**Given instruction**
Keep only the lines that hold the string "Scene", filtering out the rest of the entries below.
═══ Given records
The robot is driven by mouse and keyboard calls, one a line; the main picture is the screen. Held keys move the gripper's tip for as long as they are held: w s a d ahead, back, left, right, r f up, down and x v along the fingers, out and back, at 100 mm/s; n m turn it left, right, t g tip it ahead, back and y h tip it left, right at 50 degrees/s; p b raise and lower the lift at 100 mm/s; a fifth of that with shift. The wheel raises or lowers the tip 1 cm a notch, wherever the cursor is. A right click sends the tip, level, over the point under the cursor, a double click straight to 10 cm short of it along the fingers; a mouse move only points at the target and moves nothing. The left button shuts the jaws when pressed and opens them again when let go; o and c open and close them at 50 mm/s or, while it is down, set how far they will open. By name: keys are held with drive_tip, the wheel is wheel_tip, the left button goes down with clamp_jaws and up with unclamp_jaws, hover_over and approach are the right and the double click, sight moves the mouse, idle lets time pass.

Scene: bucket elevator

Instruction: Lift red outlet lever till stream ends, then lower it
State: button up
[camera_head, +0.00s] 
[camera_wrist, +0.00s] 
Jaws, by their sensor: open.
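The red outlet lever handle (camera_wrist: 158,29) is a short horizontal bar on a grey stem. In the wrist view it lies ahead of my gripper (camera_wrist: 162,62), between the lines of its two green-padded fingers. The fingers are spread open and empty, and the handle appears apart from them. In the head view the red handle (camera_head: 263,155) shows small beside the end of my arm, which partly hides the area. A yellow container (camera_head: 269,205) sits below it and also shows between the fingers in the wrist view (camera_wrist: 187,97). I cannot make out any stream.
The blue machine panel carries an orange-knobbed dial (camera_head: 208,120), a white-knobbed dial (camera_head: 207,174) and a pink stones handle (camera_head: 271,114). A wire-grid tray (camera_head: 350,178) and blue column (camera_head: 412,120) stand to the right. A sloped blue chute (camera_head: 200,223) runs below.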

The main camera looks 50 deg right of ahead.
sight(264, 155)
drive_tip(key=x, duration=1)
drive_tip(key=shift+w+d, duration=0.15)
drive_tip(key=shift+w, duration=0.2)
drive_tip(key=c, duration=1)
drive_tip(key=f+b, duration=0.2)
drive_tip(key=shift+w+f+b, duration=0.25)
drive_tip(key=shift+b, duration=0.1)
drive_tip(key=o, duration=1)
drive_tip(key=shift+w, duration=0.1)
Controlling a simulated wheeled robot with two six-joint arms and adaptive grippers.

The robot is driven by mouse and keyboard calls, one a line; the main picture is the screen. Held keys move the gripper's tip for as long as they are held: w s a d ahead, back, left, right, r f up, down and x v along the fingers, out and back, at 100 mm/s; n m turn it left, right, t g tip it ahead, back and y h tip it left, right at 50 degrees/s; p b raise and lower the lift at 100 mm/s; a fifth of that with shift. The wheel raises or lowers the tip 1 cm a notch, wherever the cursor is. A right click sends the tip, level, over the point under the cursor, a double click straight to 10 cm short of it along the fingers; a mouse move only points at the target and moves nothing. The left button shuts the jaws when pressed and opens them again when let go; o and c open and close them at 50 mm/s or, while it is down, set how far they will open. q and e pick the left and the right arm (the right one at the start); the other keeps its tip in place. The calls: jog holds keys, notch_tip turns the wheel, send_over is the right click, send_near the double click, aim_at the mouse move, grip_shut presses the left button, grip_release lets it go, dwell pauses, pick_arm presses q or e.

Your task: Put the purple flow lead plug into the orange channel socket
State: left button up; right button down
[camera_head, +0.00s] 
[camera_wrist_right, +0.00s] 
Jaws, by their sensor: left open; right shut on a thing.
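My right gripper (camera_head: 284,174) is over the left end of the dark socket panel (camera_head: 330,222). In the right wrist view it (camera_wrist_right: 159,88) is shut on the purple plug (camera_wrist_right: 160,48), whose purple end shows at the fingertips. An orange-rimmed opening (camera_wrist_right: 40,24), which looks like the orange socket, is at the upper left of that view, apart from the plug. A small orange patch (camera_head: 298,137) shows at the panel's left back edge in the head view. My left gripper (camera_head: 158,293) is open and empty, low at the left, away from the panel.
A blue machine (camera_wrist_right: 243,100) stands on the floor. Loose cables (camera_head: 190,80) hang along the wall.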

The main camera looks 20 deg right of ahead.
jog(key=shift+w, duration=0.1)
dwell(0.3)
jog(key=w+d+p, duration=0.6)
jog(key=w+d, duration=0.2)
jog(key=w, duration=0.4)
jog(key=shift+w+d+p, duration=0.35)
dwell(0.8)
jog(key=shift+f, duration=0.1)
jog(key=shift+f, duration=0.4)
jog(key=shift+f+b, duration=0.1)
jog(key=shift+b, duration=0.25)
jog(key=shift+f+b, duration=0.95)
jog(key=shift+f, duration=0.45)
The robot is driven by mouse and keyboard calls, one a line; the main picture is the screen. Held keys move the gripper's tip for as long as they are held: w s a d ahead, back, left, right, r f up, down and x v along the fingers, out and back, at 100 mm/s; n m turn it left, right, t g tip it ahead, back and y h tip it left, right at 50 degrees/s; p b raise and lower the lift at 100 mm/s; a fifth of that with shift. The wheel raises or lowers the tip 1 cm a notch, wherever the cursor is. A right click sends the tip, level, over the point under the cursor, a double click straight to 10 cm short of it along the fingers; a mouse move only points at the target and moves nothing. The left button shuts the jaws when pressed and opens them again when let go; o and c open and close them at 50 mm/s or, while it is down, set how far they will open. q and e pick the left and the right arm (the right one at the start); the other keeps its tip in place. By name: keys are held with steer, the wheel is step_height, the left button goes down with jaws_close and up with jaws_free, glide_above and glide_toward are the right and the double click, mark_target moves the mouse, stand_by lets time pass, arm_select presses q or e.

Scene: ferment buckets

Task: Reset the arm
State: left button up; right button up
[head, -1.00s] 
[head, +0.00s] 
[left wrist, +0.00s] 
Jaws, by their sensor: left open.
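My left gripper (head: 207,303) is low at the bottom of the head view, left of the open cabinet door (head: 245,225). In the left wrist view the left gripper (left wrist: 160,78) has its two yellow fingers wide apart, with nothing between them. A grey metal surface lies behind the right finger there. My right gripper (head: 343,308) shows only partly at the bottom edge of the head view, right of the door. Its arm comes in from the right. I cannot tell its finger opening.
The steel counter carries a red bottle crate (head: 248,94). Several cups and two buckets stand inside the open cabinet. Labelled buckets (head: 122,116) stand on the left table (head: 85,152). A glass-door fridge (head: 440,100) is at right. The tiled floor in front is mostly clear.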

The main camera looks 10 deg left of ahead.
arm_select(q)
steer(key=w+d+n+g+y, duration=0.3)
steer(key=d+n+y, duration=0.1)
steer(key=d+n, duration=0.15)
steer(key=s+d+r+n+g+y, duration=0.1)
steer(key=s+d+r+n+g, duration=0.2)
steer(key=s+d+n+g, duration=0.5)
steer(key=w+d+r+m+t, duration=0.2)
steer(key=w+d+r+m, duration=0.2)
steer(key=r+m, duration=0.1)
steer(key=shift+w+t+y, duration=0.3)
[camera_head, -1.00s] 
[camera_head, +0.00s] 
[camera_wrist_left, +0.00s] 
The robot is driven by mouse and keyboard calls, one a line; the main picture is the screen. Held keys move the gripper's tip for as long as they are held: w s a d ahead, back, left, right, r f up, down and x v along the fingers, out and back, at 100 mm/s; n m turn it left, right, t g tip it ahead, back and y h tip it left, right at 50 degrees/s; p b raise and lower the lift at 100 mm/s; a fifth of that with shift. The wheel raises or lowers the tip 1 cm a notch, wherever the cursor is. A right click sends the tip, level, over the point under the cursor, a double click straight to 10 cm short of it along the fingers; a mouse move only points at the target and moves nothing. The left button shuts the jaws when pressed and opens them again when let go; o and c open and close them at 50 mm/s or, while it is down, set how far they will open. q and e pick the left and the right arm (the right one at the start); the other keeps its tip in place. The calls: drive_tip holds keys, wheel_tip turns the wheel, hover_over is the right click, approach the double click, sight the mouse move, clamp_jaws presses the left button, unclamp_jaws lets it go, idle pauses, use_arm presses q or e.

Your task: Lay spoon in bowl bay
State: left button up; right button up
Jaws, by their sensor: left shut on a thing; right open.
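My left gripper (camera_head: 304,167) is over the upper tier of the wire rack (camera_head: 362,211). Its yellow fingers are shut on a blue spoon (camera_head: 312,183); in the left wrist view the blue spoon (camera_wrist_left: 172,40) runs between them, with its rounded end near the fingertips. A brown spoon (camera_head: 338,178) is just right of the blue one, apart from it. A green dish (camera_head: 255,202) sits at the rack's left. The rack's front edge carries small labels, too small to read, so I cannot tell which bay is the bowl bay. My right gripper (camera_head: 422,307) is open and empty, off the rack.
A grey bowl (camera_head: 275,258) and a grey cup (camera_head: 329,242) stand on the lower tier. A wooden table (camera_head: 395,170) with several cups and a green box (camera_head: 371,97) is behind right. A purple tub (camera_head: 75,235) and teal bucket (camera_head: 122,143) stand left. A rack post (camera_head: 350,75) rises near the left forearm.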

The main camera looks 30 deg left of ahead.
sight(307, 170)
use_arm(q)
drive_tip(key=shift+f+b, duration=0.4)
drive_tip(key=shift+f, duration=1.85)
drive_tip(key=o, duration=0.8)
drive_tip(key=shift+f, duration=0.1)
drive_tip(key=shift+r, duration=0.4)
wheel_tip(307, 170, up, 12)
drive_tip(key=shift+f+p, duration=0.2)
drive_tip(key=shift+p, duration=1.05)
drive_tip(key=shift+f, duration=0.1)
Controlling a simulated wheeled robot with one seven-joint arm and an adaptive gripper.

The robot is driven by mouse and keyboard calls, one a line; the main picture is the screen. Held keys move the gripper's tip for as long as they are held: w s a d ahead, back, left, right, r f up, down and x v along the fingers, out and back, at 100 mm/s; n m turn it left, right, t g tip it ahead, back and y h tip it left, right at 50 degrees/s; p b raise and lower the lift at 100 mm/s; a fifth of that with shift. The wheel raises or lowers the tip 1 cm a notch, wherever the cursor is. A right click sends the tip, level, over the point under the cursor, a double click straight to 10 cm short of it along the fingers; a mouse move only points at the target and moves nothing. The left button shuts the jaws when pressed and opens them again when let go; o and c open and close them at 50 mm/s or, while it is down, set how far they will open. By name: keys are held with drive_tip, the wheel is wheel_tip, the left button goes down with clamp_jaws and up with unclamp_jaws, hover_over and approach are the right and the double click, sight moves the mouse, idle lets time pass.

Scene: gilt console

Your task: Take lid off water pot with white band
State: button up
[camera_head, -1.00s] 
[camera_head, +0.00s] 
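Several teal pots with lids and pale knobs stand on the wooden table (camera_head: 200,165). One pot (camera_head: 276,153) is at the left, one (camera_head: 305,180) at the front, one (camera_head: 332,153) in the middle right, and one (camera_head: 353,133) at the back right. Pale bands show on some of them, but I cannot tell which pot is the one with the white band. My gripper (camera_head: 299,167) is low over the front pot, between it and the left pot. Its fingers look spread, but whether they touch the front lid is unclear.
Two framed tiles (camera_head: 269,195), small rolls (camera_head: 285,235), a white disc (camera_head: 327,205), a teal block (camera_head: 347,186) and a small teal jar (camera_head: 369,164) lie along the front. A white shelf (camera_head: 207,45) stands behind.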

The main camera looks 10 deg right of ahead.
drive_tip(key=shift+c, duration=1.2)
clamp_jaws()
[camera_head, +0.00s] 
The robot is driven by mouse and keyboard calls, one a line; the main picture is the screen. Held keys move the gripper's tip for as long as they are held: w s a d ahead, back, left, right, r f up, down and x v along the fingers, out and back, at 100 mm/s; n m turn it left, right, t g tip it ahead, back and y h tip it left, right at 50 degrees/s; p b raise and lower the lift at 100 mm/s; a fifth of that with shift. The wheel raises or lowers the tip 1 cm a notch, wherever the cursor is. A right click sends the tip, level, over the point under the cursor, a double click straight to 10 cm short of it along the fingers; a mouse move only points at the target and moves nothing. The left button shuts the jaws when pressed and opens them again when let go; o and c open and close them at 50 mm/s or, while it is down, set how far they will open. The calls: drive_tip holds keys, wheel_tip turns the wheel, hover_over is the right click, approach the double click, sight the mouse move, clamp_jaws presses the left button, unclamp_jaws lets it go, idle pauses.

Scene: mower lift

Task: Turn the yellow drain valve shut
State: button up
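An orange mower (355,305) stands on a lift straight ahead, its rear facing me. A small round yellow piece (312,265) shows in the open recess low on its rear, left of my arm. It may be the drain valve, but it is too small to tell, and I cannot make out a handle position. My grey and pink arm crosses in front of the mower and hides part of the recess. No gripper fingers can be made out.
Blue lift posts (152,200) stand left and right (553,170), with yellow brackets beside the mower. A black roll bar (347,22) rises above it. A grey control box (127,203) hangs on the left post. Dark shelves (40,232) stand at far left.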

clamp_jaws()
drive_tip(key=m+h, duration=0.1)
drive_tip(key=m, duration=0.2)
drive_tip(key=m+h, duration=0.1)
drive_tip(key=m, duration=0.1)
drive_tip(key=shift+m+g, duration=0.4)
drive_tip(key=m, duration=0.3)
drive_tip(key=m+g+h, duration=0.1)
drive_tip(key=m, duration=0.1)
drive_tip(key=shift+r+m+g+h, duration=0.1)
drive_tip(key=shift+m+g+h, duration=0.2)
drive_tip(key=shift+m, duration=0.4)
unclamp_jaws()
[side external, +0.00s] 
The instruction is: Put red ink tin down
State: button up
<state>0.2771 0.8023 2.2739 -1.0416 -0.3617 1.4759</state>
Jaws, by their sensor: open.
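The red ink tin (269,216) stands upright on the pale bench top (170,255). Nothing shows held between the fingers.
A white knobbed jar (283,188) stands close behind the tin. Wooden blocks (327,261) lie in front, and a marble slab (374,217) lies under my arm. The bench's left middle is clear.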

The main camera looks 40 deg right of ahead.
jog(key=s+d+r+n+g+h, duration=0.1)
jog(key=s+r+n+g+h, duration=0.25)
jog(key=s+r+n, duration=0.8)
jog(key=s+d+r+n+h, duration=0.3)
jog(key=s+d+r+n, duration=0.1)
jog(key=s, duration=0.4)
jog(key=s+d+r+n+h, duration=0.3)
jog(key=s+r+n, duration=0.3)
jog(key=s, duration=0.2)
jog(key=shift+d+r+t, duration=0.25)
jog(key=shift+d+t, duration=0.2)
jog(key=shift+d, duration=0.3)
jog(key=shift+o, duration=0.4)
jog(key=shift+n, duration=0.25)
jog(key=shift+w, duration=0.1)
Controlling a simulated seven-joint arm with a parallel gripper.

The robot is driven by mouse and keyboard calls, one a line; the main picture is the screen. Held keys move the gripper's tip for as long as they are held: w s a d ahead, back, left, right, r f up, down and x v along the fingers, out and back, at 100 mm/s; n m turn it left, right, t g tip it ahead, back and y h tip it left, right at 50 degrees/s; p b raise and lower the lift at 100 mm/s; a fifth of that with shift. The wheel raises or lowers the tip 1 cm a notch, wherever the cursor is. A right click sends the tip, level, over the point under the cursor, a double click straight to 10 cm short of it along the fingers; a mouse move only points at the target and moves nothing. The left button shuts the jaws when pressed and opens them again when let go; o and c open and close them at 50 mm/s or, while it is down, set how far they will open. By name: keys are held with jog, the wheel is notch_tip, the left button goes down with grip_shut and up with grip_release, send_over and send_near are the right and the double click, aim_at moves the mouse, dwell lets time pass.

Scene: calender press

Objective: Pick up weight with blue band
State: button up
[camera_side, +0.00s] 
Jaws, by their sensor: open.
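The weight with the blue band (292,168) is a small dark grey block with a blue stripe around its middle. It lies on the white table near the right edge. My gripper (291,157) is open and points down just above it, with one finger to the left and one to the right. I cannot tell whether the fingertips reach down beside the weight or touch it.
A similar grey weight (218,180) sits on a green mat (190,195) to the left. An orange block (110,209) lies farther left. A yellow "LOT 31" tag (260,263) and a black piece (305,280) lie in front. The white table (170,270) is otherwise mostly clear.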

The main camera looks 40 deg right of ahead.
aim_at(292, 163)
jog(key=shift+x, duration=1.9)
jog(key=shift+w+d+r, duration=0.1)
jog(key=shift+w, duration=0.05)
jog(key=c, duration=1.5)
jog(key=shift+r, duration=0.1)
══════
**Task answer**
Scene: bucket elevator
Scene: ferment buckets
Scene: gilt console
Scene: mower lift
Scene: calender press

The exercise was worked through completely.